Exercise details: Return every record exactly as written.

Robot episode data:
------------------------------------

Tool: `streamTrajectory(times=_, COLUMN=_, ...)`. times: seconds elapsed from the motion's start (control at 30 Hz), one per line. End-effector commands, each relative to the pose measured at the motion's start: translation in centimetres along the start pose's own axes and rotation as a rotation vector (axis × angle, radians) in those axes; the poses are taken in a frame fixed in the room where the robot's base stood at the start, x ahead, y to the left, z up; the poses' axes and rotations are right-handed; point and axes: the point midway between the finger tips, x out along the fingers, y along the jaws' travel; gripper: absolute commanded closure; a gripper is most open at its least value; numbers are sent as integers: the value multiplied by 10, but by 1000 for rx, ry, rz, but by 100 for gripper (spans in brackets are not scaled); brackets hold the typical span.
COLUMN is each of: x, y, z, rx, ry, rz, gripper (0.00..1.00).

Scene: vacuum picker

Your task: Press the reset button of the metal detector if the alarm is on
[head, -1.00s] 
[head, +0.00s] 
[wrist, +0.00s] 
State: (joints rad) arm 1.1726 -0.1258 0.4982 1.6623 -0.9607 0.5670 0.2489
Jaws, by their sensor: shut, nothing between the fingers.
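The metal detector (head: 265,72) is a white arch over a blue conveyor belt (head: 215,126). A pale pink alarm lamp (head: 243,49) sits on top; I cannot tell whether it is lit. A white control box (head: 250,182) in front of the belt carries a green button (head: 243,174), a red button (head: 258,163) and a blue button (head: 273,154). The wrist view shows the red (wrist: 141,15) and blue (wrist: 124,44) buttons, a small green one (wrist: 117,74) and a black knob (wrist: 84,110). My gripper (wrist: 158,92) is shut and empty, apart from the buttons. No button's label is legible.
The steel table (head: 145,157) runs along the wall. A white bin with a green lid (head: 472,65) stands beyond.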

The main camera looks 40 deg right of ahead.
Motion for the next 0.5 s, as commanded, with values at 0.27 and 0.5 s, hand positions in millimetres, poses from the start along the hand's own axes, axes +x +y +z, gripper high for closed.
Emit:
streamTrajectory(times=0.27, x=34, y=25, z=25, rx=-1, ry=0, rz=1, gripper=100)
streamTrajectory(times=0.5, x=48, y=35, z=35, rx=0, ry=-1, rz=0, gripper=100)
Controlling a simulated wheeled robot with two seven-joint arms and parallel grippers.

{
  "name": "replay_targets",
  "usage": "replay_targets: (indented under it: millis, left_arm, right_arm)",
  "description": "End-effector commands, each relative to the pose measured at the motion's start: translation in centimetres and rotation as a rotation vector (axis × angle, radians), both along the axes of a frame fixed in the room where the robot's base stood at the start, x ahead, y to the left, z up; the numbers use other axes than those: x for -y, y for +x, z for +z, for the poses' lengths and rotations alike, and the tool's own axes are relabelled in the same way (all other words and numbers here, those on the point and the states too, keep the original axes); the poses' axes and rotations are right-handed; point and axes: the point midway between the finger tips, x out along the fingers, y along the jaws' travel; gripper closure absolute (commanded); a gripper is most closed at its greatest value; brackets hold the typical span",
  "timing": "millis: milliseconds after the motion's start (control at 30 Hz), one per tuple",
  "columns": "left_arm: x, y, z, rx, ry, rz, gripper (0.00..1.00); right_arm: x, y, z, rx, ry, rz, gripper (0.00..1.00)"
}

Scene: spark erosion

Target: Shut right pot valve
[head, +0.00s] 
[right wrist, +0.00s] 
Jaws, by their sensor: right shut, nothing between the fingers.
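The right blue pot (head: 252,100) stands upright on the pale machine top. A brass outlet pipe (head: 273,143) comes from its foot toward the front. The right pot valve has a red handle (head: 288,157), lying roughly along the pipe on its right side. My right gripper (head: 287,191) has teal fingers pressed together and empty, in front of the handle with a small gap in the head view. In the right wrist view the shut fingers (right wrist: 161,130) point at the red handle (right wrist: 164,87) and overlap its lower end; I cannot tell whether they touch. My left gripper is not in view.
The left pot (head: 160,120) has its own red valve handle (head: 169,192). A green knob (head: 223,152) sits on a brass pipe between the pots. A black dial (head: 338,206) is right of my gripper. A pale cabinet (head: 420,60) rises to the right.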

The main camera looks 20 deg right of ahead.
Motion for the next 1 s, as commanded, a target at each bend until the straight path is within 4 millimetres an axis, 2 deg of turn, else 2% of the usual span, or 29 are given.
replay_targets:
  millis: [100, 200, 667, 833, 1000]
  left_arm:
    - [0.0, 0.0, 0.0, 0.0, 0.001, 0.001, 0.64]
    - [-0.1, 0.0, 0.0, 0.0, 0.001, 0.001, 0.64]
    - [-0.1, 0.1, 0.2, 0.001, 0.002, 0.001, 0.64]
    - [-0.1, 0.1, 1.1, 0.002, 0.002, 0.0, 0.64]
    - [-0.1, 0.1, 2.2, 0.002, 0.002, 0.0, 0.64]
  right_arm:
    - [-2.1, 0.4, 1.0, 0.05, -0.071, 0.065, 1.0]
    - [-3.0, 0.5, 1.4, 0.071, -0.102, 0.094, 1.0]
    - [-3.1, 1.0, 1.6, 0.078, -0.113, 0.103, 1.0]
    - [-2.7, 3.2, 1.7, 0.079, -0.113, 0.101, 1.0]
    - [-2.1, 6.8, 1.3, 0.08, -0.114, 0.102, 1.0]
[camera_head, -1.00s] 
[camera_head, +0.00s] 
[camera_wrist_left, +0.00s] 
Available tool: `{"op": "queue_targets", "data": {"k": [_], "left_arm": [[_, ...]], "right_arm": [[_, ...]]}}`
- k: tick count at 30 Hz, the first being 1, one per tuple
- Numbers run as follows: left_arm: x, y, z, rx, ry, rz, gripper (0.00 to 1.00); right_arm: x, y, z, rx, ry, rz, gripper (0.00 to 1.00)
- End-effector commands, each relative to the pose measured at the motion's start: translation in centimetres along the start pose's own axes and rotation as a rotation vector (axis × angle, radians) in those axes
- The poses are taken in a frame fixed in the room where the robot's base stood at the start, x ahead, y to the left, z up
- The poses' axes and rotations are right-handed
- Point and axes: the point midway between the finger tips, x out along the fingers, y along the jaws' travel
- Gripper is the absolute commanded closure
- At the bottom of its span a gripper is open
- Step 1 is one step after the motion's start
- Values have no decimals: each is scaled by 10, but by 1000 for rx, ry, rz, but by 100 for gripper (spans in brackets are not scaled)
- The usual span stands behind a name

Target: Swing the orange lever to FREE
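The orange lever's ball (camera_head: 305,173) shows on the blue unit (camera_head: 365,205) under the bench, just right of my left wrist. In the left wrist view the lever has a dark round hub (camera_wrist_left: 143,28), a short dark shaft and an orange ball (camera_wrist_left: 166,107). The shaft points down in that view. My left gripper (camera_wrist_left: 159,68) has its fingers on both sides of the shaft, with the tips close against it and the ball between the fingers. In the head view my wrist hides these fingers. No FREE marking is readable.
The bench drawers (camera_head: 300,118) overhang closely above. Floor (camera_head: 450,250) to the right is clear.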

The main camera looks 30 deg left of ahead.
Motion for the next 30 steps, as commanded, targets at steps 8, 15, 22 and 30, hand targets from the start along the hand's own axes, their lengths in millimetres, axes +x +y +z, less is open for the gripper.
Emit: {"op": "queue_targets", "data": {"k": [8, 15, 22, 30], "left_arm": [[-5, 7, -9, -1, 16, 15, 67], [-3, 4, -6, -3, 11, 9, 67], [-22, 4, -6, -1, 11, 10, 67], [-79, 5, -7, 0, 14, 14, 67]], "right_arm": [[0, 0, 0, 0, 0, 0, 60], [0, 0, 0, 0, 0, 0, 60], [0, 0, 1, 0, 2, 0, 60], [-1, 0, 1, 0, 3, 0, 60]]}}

------------------------------------

Final result:
Tool: `streamTrajectory(times=_, COLUMN=_, ...)`. times: seconds elapsed from the motion's start (control at 30 Hz), one per line. End-effector commands, each relative to the pose measured at the motion's start: translation in centimetres along the start pose's own axes and rotation as a rotation vector (axis × angle, radians) in those axes; the poses are taken in a frame fixed in the room where the robot's base stood at the start, x ahead, y to the left, z up; the poses' axes and rotations are right-handed; point and axes: the point midway between the finger tips, x out along the fingers, y along the jaws' travel; gripper: absolute commanded closure; a gripper is most open at its least value; numbers are sent as integers: the value multiplied by 10, but by 1000 for rx, ry, rz, but by 100 for gripper (spans in brackets are not scaled); brackets hold the typical span.
COLUMN is each of: x, y, z, rx, ry, rz, gripper (0.00..1.00).

Scene: vacuum picker

Your task: Press the reset button of the metal detector if the alarm is on
[head, -1.00s] 
[head, +0.00s] 
[wrist, +0.00s] 
State: (joints rad) arm 1.1726 -0.1258 0.4982 1.6623 -0.9607 0.5670 0.2489
Jaws, by their sensor: shut, nothing between the fingers.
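The metal detector (head: 265,72) is a white arch over a blue conveyor belt (head: 215,126). A pale pink alarm lamp (head: 243,49) sits on top; I cannot tell whether it is lit. A white control box (head: 250,182) in front of the belt carries a green button (head: 243,174), a red button (head: 258,163) and a blue button (head: 273,154). The wrist view shows the red (wrist: 141,15) and blue (wrist: 124,44) buttons, a small green one (wrist: 117,74) and a black knob (wrist: 84,110). My gripper (wrist: 158,92) is shut and empty, apart from the buttons. No button's label is legible.
The steel table (head: 145,157) runs along the wall. A white bin with a green lid (head: 472,65) stands beyond.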

The main camera looks 40 deg right of ahead.
Motion for the next 0.5 s, as commanded, with values at 0.27 and 0.5 s, hand positions in millimetres, poses from the start along the hand's own axes, axes +x +y +z, gripper high for closed.
Emit:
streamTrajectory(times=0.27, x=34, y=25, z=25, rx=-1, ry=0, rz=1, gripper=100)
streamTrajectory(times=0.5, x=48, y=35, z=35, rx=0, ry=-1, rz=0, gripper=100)
Controlling a simulated wheeled robot with two seven-joint arms and parallel grippers.

{
  "name": "replay_targets",
  "usage": "replay_targets: (indented under it: millis, left_arm, right_arm)",
  "description": "End-effector commands, each relative to the pose measured at the motion's start: translation in centimetres and rotation as a rotation vector (axis × angle, radians), both along the axes of a frame fixed in the room where the robot's base stood at the start, x ahead, y to the left, z up; the numbers use other axes than those: x for -y, y for +x, z for +z, for the poses' lengths and rotations alike, and the tool's own axes are relabelled in the same way (all other words and numbers here, those on the point and the states too, keep the original axes); the poses' axes and rotations are right-handed; point and axes: the point midway between the finger tips, x out along the fingers, y along the jaws' travel; gripper closure absolute (commanded); a gripper is most closed at its greatest value; brackets hold the typical span",
  "timing": "millis: milliseconds after the motion's start (control at 30 Hz), one per tuple",
  "columns": "left_arm: x, y, z, rx, ry, rz, gripper (0.00..1.00); right_arm: x, y, z, rx, ry, rz, gripper (0.00..1.00)"
}

Scene: spark erosion

Target: Shut right pot valve
[head, +0.00s] 
[right wrist, +0.00s] 
Jaws, by their sensor: right shut, nothing between the fingers.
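The right blue pot (head: 252,100) stands upright on the pale machine top. A brass outlet pipe (head: 273,143) comes from its foot toward the front. The right pot valve has a red handle (head: 288,157), lying roughly along the pipe on its right side. My right gripper (head: 287,191) has teal fingers pressed together and empty, in front of the handle with a small gap in the head view. In the right wrist view the shut fingers (right wrist: 161,130) point at the red handle (right wrist: 164,87) and overlap its lower end; I cannot tell whether they touch. My left gripper is not in view.
The left pot (head: 160,120) has its own red valve handle (head: 169,192). A green knob (head: 223,152) sits on a brass pipe between the pots. A black dial (head: 338,206) is right of my gripper. A pale cabinet (head: 420,60) rises to the right.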

The main camera looks 20 deg right of ahead.
Motion for the next 1 s, as commanded, a target at each bend until the straight path is within 4 millimetres an axis, 2 deg of turn, else 2% of the usual span, or 29 are given.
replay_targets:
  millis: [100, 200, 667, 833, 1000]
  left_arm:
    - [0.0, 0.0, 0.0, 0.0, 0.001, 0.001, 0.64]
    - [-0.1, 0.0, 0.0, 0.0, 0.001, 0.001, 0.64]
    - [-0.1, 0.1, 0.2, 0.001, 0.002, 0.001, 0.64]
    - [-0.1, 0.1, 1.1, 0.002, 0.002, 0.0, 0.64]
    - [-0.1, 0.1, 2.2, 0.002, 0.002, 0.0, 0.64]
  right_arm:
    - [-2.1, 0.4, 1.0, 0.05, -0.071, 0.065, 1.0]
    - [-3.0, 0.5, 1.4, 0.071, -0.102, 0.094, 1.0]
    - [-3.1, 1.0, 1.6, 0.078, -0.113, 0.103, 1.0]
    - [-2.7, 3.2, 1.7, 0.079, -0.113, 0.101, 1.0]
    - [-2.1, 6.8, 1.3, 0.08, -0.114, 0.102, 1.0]
[camera_head, -1.00s] 
[camera_head, +0.00s] 
[camera_wrist_left, +0.00s] 
Available tool: `{"op": "queue_targets", "data": {"k": [_], "left_arm": [[_, ...]], "right_arm": [[_, ...]]}}`
- k: tick count at 30 Hz, the first being 1, one per tuple
- Numbers run as follows: left_arm: x, y, z, rx, ry, rz, gripper (0.00 to 1.00); right_arm: x, y, z, rx, ry, rz, gripper (0.00 to 1.00)
- End-effector commands, each relative to the pose measured at the motion's start: translation in centimetres along the start pose's own axes and rotation as a rotation vector (axis × angle, radians) in those axes
- The poses are taken in a frame fixed in the room where the robot's base stood at the start, x ahead, y to the left, z up
- The poses' axes and rotations are right-handed
- Point and axes: the point midway between the finger tips, x out along the fingers, y along the jaws' travel
- Gripper is the absolute commanded closure
- At the bottom of its span a gripper is open
- Step 1 is one step after the motion's start
- Values have no decimals: each is scaled by 10, but by 1000 for rx, ry, rz, but by 100 for gripper (spans in brackets are not scaled)
- The usual span stands behind a name

Target: Swing the orange lever to FREE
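The orange lever's ball (camera_head: 305,173) shows on the blue unit (camera_head: 365,205) under the bench, just right of my left wrist. In the left wrist view the lever has a dark round hub (camera_wrist_left: 143,28), a short dark shaft and an orange ball (camera_wrist_left: 166,107). The shaft points down in that view. My left gripper (camera_wrist_left: 159,68) has its fingers on both sides of the shaft, with the tips close against it and the ball between the fingers. In the head view my wrist hides these fingers. No FREE marking is readable.
The bench drawers (camera_head: 300,118) overhang closely above. Floor (camera_head: 450,250) to the right is clear.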

The main camera looks 30 deg left of ahead.
Motion for the next 30 steps, as commanded, targets at steps 8, 15, 22 and 30, hand targets from the start along the hand's own axes, their lengths in millimetres, axes +x +y +z, less is open for the gripper.
Emit: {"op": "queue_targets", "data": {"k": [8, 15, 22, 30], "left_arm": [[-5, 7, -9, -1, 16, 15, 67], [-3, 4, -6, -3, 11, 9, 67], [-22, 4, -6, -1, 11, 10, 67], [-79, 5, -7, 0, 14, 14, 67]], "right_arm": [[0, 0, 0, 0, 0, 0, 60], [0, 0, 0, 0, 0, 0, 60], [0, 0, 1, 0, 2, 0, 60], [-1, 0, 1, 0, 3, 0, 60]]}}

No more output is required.